To recycle or not to recycle
Current recycling goals are formulated under the assumption that once waste has been produced (i.e., the first steps of the waste pyramid are not applicable), material recycling is the best option from an environmental point of view. Future progress in e.g., chemical recycling technology might challenge that view.
District heating without combustion?
It is, in theory, possible to adapt district heating networks in a way that phases out combustion-based heat supply, e.g., by using heat pumps. In that case, the resulting additional electricity demand and the flow temperatures necessary in a district heating network (typically above 80 °C in existing networks) are challenges to be solved.

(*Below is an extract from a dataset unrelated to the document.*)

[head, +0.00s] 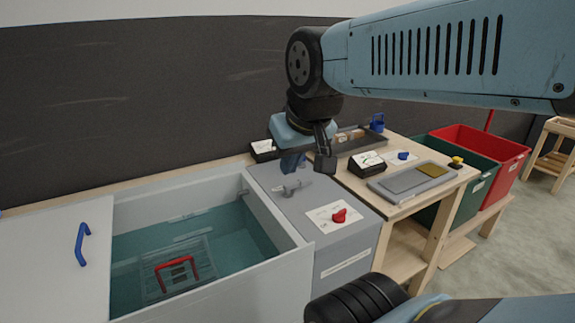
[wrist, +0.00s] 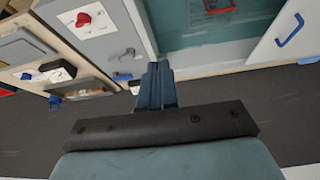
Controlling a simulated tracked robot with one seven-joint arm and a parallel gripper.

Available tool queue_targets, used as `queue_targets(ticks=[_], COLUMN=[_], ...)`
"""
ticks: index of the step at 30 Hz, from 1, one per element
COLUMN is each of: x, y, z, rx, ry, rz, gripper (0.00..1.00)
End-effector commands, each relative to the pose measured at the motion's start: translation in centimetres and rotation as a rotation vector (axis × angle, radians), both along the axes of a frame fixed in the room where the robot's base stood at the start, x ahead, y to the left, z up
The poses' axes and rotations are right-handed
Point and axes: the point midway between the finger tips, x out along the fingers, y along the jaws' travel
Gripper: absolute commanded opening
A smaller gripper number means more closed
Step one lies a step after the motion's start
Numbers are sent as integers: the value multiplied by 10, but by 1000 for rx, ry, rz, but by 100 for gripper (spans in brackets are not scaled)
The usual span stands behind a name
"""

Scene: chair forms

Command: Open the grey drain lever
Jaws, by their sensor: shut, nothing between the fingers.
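The grey drain lever (head: 287,190) sits on top of the grey cabinet (head: 325,193) beside the water tank in the head view. Its exact angle is hard to read. My gripper (head: 291,166) hangs just above and behind the lever, blue fingers pointing down. In the wrist view my gripper (wrist: 156,68) has its fingers together and holds nothing. A small grey part that looks like the lever (wrist: 127,54) shows left of the fingertips, apart from them.
A red knob (head: 339,215) is on the same cabinet top. The water tank (head: 200,237) holds a red-handled basket (head: 178,272). A wooden bench (head: 399,193) with a grey device (head: 412,182) stands right, beyond it green (head: 472,185) and red (head: 485,145) bins.

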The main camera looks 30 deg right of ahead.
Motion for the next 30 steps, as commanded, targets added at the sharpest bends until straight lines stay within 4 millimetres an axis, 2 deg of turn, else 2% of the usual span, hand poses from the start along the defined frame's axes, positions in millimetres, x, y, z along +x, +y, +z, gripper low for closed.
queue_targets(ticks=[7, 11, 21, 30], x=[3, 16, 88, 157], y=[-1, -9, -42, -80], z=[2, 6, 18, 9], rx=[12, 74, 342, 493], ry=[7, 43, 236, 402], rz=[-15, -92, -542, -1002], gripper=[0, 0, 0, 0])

Generally, the deployment of low-temperature district heating networks will probably be necessary to increase the use of non-combustion heat sources. In that context, the long-term effects of the updated Energy Efficiency Directive and specifically its requirements concerning waste heat utilization need to be taken into consideration as well.
The economic viability of such systems will have to be evaluated considering the continued delivery of electricity (and thus, availability of relatively high-grade heat) from CHP plants.
The Nordics providing waste services for Europe?
As was pointed out before, the Nordic countries are well-suited for specializing in waste incineration and thus potentially taking care of other countries’ waste. However, relying heavily on imports when planning national or Nordic capacity needs is a risk in itself as it is not sure that other European countries would want to rely on the Nordics to solve a strategic national problem. That being said, the current Nordic incineration capacity already exceeds the domestic waste production as mentioned earlier. A situation constituting a substantial amount of waste import would therefore in no way be an unusual one to handle for the Nordic waste incineration sector.